After 48 years I've finally learned something. Yep. Took me 48 long hard years to figure this out. Maybe it's because I'm a man that I just never got this. Maybe.
What is it I've finally learned? To READ THE *%$#$ DIRECTIONS!!!
Here's the story: I've been processing my own film for several years now. Most of the time everything turns out as expected. No problems at all. Negatives look great, and if there's an issue it's usually because I wasn't paying attention somewhere along the line. I know when I've screwed up. However --- lately --- I've been getting REALLY screwy results. I know I've driven several people crazy with my obsessing about it all. You know who you are. I apologize - really. And -- please don't beat me when I reveal what I'm about to reveal. Please. I feel bad enough.
So -- I've been getting strange blotchy crap on one side of the film strip. Not both sides. Just on ONE side. Crazy, I know. Rather than describing all the the combinations and permutations of craziness I went through to TRY to figure out the issue -- I'll just say that the remedy came to me serendipitously. There I was this afternoon, eating a turkey sandwich, feeding Lainey as she sat next to me. I decided to read the instructions on the Ilford fixer bottle.
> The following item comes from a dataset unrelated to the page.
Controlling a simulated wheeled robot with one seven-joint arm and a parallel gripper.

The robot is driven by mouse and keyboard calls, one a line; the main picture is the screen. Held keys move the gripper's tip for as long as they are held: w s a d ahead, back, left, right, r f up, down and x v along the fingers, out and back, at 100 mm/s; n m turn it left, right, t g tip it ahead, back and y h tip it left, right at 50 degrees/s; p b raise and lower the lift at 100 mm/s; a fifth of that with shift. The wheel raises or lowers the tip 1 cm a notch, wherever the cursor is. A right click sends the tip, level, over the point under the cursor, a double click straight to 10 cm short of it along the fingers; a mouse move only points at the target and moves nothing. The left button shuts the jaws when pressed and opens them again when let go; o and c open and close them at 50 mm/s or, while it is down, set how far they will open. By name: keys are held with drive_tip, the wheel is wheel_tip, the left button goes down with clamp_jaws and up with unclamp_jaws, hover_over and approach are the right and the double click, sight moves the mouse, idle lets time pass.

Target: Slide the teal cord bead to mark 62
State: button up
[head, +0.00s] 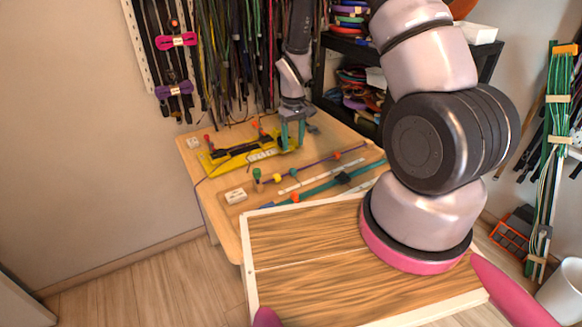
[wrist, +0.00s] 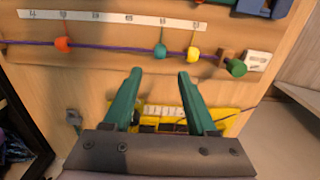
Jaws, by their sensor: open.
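The teal bead (wrist: 160,51) sits on a purple cord (wrist: 112,48) between an orange bead (wrist: 62,44) and a yellow bead (wrist: 194,54). It is close to the yellow bead, with a small gap. A white scale strip (wrist: 115,17) with several marks runs beside the cord; its numbers are too small to read surely. My gripper (wrist: 159,74) is open and empty, its green fingertips short of the cord, the teal bead lined up between them. In the head view my gripper (head: 292,131) is above the yellow tool, behind the cord.
A green end piece (wrist: 236,67) and a brown block (wrist: 226,55) stand by the cord's end, near a white label block (wrist: 257,60). A yellow and black tool (head: 240,157) lies under my gripper. A blue-teal strip (head: 318,188) lies nearer the table's front.

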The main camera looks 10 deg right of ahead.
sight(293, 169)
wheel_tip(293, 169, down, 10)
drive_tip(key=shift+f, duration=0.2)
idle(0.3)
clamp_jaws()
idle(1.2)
I decided I was going to start tonight with fresh chemicals to see if that resolved the issue. (I also spent about 100 bucks on new developing tanks!)
As I read the directions, I noticed a little side note about fixer shelf life. The fixer will last about 24 months in an air tight bottle - yep, I knew that -- about 6 months in a half-filled bottle - oh yeah, I knew that, too. Here's where my whole life became increasingly lucid -- the next line said: diluted fixer will last about SEVEN DAYS. Huh? Wait. SEVEN DAYS? No. That can't be right. No. NO!
You see. I've been keeping diluted fixer for -- well, way to long. Yes, I test it. No, it didn't appear to be exhausted -- but what I finally realized is diluted fixer that's more than seven days old will do some NASTY things to your film. NASTY. I know this first hand. I've just about lost my mind over this one little mis-read.
I kept wondering why the hell I'd have pristine negatives for, oh, about a week - and then, suddenly, things would go to hell in a hen basket. I'd lose sleep over it. I'd obsess. I'd write and call everyone I could think would know SOMETHING about film. You don't want to know who I sucked into this mess.
I'm ashamed. I've been doing this for a very long time. I should know better. I SHOULD HAVE READ THE INSTRUCTIONS!
Case solved. I am a loser. I don't deserve to live.